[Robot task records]

— Begin —

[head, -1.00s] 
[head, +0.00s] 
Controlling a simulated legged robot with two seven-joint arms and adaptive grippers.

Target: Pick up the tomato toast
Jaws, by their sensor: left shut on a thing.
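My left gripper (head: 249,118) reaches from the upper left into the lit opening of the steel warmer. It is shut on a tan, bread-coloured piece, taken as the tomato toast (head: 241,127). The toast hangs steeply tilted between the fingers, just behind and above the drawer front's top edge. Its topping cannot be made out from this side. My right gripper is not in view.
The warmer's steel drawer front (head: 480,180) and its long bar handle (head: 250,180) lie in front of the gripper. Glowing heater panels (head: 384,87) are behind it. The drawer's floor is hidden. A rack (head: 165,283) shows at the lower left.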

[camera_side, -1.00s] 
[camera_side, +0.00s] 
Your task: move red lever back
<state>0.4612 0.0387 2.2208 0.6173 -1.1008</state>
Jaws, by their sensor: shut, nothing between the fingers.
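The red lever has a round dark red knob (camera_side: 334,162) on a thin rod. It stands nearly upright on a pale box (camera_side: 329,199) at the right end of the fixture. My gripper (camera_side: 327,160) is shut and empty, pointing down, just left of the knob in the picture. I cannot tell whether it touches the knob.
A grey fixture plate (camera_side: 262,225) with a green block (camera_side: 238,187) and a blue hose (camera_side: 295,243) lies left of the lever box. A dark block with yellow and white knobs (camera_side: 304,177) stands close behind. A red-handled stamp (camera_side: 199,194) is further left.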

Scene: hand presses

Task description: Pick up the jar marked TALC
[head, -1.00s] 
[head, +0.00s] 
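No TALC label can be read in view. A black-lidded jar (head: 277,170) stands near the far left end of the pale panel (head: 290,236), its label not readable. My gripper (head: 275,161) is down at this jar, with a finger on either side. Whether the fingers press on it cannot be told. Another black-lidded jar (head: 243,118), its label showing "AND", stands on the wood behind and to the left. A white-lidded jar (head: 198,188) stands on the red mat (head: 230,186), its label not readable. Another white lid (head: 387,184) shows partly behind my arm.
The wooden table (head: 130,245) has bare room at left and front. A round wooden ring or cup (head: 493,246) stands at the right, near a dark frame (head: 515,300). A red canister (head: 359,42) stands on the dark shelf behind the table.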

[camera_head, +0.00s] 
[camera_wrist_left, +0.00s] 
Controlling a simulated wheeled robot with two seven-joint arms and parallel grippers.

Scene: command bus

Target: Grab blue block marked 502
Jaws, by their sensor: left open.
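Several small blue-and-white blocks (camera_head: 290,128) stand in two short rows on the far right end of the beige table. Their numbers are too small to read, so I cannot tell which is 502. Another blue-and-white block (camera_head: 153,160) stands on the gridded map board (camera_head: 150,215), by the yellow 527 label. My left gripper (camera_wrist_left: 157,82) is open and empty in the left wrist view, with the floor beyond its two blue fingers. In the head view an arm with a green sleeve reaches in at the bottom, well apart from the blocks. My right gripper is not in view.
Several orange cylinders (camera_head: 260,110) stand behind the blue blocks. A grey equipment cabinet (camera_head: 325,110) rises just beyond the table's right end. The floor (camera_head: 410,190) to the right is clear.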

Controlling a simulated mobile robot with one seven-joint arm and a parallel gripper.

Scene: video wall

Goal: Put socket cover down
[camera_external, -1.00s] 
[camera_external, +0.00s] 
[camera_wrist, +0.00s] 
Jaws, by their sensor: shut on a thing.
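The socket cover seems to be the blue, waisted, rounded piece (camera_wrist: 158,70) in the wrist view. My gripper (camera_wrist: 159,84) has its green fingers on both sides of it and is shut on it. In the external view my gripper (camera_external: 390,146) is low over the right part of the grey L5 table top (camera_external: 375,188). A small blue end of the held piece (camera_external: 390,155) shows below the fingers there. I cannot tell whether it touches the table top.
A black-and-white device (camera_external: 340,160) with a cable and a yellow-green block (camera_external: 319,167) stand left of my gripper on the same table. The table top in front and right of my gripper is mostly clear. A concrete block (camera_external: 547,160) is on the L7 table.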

— End —

Exercise
All of the data shown above must be copied exactly.

Finished exercise
[head, -1.00s] 
[head, +0.00s] 
Controlling a simulated legged robot with two seven-joint arms and adaptive grippers.

Target: Pick up the tomato toast
Jaws, by their sensor: left shut on a thing.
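My left gripper (head: 249,118) reaches from the upper left into the lit opening of the steel warmer. It is shut on a tan, bread-coloured piece, taken as the tomato toast (head: 241,127). The toast hangs steeply tilted between the fingers, just behind and above the drawer front's top edge. Its topping cannot be made out from this side. My right gripper is not in view.
The warmer's steel drawer front (head: 480,180) and its long bar handle (head: 250,180) lie in front of the gripper. Glowing heater panels (head: 384,87) are behind it. The drawer's floor is hidden. A rack (head: 165,283) shows at the lower left.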

[camera_side, -1.00s] 
[camera_side, +0.00s] 
Your task: move red lever back
<state>0.4612 0.0387 2.2208 0.6173 -1.1008</state>
Jaws, by their sensor: shut, nothing between the fingers.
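The red lever has a round dark red knob (camera_side: 334,162) on a thin rod. It stands nearly upright on a pale box (camera_side: 329,199) at the right end of the fixture. My gripper (camera_side: 327,160) is shut and empty, pointing down, just left of the knob in the picture. I cannot tell whether it touches the knob.
A grey fixture plate (camera_side: 262,225) with a green block (camera_side: 238,187) and a blue hose (camera_side: 295,243) lies left of the lever box. A dark block with yellow and white knobs (camera_side: 304,177) stands close behind. A red-handled stamp (camera_side: 199,194) is further left.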

Scene: hand presses

Task description: Pick up the jar marked TALC
[head, -1.00s] 
[head, +0.00s] 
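No TALC label can be read in view. A black-lidded jar (head: 277,170) stands near the far left end of the pale panel (head: 290,236), its label not readable. My gripper (head: 275,161) is down at this jar, with a finger on either side. Whether the fingers press on it cannot be told. Another black-lidded jar (head: 243,118), its label showing "AND", stands on the wood behind and to the left. A white-lidded jar (head: 198,188) stands on the red mat (head: 230,186), its label not readable. Another white lid (head: 387,184) shows partly behind my arm.
The wooden table (head: 130,245) has bare room at left and front. A round wooden ring or cup (head: 493,246) stands at the right, near a dark frame (head: 515,300). A red canister (head: 359,42) stands on the dark shelf behind the table.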

[camera_head, +0.00s] 
[camera_wrist_left, +0.00s] 
Controlling a simulated wheeled robot with two seven-joint arms and parallel grippers.

Scene: command bus

Target: Grab blue block marked 502
Jaws, by their sensor: left open.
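Several small blue-and-white blocks (camera_head: 290,128) stand in two short rows on the far right end of the beige table. Their numbers are too small to read, so I cannot tell which is 502. Another blue-and-white block (camera_head: 153,160) stands on the gridded map board (camera_head: 150,215), by the yellow 527 label. My left gripper (camera_wrist_left: 157,82) is open and empty in the left wrist view, with the floor beyond its two blue fingers. In the head view an arm with a green sleeve reaches in at the bottom, well apart from the blocks. My right gripper is not in view.
Several orange cylinders (camera_head: 260,110) stand behind the blue blocks. A grey equipment cabinet (camera_head: 325,110) rises just beyond the table's right end. The floor (camera_head: 410,190) to the right is clear.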

Controlling a simulated mobile robot with one seven-joint arm and a parallel gripper.

Scene: video wall

Goal: Put socket cover down
[camera_external, -1.00s] 
[camera_external, +0.00s] 
[camera_wrist, +0.00s] 
Jaws, by their sensor: shut on a thing.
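The socket cover seems to be the blue, waisted, rounded piece (camera_wrist: 158,70) in the wrist view. My gripper (camera_wrist: 159,84) has its green fingers on both sides of it and is shut on it. In the external view my gripper (camera_external: 390,146) is low over the right part of the grey L5 table top (camera_external: 375,188). A small blue end of the held piece (camera_external: 390,155) shows below the fingers there. I cannot tell whether it touches the table top.
A black-and-white device (camera_external: 340,160) with a cable and a yellow-green block (camera_external: 319,167) stand left of my gripper on the same table. The table top in front and right of my gripper is mostly clear. A concrete block (camera_external: 547,160) is on the L7 table.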

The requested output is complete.